WHAT YOU ARE ASKED TO DO:
Pull out each line of the data that includes the word "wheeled".

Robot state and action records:
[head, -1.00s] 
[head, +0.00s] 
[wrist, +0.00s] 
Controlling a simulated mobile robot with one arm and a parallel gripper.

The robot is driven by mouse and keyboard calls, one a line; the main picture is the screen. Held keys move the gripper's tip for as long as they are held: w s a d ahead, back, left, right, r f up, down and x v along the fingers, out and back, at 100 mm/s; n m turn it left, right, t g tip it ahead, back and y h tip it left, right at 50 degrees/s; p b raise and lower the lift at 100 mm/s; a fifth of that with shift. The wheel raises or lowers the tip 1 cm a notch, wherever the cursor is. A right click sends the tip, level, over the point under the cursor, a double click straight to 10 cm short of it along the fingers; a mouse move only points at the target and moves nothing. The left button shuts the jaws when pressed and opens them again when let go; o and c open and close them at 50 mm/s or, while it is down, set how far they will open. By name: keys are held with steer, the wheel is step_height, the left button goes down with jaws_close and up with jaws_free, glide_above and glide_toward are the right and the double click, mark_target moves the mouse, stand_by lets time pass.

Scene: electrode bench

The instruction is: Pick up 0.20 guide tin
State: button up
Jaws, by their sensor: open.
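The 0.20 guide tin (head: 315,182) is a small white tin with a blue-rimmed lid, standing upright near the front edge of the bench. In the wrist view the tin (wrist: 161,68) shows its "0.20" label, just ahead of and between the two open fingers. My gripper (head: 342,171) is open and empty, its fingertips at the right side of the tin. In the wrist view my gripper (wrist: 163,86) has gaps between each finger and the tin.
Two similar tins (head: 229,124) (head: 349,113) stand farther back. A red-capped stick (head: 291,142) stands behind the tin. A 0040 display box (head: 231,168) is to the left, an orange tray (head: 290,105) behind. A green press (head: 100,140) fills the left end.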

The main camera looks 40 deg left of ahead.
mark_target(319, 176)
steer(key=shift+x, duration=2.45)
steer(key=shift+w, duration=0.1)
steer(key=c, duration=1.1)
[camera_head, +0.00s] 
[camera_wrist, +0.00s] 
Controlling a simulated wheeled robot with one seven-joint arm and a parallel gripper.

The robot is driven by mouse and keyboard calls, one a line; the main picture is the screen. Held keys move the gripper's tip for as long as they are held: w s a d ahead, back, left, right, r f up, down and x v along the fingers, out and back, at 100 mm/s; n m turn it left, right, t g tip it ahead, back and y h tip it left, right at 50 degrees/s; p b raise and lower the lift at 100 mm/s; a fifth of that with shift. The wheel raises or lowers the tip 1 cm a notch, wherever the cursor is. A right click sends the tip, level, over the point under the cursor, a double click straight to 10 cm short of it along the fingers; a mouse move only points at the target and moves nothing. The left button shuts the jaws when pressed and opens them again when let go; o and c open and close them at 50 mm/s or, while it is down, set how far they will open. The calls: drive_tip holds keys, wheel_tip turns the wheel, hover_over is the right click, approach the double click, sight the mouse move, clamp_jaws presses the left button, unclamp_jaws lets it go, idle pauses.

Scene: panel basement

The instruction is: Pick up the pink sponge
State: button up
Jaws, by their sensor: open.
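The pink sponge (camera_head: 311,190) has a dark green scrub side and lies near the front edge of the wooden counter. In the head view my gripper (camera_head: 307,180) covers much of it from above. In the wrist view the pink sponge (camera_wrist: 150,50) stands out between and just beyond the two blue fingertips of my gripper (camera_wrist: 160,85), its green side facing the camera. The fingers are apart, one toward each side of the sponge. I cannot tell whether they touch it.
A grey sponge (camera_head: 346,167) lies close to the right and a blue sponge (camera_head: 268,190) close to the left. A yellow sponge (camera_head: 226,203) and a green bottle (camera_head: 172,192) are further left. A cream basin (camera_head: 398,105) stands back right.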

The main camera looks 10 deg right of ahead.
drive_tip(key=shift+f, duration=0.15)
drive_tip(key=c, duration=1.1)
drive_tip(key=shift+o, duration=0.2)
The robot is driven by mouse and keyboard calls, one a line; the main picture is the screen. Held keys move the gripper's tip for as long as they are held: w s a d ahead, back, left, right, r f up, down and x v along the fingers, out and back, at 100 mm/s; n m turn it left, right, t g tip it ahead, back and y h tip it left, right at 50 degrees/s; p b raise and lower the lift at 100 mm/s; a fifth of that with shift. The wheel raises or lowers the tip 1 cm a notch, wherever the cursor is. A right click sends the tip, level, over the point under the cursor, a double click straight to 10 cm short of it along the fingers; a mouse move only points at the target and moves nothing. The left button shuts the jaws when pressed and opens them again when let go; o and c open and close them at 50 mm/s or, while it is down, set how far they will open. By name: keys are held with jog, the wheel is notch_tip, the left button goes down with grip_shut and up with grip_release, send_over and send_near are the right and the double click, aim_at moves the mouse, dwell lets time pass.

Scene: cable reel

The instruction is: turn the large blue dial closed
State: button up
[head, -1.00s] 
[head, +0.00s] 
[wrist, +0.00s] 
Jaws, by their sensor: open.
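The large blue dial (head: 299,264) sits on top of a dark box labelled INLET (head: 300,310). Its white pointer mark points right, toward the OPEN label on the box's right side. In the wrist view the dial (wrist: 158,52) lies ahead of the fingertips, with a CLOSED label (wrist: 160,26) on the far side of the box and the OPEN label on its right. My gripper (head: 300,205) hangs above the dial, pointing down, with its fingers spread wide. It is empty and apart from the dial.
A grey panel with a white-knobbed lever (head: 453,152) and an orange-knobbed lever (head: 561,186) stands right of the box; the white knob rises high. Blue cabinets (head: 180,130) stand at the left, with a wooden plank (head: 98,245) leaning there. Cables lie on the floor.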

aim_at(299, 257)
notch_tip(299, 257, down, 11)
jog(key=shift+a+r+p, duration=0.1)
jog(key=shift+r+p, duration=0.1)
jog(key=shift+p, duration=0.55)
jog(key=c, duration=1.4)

...

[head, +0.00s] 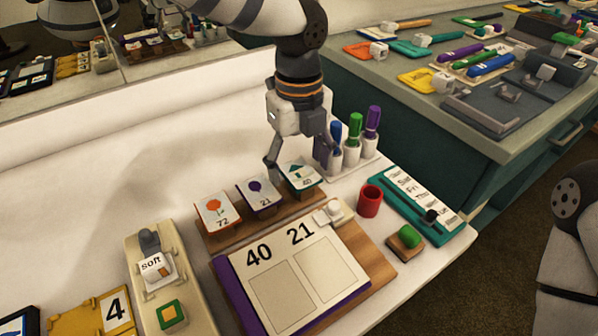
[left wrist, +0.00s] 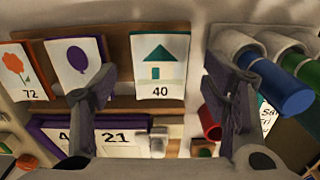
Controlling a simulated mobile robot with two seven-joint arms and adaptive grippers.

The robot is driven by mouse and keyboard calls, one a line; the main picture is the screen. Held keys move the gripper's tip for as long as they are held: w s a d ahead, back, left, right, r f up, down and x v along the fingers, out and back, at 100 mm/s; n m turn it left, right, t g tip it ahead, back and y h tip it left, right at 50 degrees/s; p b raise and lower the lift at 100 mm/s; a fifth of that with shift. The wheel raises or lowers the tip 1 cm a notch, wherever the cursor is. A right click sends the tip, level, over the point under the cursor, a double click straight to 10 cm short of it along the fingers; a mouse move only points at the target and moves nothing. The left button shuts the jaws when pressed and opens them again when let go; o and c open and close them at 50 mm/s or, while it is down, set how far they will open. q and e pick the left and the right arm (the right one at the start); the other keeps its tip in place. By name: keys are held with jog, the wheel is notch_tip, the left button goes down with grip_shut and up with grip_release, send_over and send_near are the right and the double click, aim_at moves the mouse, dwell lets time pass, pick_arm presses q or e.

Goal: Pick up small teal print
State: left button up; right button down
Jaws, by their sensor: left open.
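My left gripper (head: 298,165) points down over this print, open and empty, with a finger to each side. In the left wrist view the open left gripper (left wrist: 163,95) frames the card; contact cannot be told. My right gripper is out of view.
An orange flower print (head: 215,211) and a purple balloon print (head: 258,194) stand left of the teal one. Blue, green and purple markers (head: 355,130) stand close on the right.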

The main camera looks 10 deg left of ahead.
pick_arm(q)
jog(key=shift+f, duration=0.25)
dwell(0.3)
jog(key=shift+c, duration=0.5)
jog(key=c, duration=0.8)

--

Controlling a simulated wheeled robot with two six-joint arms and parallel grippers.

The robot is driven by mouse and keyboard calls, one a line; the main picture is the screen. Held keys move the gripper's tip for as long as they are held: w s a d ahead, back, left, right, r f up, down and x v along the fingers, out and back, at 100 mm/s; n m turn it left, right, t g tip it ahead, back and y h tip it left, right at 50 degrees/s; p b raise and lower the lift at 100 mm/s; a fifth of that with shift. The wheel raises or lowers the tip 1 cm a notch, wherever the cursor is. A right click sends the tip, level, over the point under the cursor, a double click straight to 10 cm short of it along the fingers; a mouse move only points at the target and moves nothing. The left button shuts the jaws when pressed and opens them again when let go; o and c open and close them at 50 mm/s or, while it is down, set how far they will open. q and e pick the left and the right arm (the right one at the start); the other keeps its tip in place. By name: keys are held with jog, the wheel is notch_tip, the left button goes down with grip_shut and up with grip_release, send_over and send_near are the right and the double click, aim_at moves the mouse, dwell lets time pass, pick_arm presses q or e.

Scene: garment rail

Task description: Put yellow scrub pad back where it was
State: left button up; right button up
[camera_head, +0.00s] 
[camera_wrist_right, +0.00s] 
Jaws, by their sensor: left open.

RESPONSE TO THE EXERCISE:
Controlling a simulated wheeled robot with one seven-joint arm and a parallel gripper.
Controlling a simulated wheeled robot with two six-joint arms and parallel grippers.

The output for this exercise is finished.